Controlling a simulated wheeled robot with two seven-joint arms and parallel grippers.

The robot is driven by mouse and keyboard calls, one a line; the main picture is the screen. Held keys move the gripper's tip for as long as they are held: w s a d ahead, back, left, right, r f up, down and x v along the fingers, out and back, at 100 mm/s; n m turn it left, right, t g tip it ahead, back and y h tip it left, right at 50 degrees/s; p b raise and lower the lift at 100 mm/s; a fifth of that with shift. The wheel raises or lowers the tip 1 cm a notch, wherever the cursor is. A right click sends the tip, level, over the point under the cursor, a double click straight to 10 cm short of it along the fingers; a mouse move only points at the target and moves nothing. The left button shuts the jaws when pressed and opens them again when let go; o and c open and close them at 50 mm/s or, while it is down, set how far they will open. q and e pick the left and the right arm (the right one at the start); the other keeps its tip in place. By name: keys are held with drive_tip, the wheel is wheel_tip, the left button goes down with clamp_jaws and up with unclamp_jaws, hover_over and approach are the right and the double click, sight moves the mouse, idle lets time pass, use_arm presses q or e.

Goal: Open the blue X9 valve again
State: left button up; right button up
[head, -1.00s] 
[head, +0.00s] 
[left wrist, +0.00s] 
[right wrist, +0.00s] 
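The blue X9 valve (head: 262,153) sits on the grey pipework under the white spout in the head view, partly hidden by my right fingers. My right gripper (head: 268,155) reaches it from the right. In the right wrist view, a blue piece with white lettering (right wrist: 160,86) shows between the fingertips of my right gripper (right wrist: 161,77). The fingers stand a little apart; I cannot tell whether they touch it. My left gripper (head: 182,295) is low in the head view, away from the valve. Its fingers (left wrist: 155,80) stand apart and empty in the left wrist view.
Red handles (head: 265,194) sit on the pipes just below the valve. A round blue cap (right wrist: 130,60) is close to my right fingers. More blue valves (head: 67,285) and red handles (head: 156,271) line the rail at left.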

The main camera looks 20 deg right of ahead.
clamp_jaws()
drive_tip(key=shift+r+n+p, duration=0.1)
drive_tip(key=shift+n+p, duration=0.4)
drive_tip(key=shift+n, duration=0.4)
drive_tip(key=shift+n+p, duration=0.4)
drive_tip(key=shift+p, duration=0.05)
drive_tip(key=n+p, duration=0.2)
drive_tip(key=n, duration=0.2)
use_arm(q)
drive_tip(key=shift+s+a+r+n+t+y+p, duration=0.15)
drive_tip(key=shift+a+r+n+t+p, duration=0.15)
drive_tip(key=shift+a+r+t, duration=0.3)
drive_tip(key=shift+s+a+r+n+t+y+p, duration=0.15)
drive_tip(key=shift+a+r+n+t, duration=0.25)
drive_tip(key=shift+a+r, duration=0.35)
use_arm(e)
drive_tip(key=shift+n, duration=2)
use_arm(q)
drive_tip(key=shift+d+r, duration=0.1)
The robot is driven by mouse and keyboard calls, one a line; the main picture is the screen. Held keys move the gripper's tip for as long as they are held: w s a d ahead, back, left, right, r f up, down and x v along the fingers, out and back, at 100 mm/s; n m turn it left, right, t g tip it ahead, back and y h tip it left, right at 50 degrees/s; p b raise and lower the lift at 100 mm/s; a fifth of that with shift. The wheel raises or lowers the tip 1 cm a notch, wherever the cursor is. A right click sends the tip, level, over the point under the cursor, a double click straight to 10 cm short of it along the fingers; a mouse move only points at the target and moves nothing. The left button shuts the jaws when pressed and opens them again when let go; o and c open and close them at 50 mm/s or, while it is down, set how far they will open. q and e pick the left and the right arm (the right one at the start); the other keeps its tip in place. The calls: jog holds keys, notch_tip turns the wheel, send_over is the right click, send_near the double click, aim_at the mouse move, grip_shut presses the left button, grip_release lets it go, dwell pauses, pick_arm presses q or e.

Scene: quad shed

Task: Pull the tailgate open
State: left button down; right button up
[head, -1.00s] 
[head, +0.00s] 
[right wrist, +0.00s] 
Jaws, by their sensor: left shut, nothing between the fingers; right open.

────────────────

Do this: Copy every line of the listing that includes the string "State".

Result of the exercise:
State: left button up; right button up
State: left button down; right button up

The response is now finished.